— Exercise requirements —
Transcribe the data in full and exactly, omitting any pictures.

— Dataset extract —
— start —

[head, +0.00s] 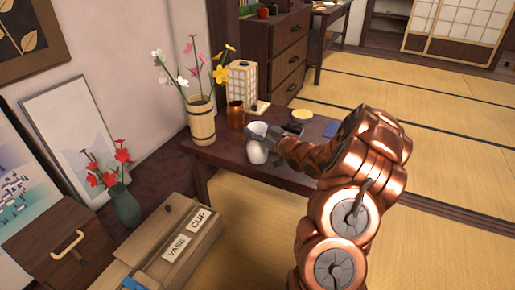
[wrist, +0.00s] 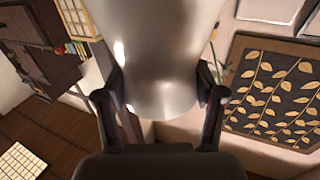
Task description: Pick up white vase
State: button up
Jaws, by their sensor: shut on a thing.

— end —

— Result of the task —
[head, +0.00s] 
[wrist, +0.00s] 
Task description: Pick up white vase
State: button up
Jaws, by their sensor: shut on a thing.

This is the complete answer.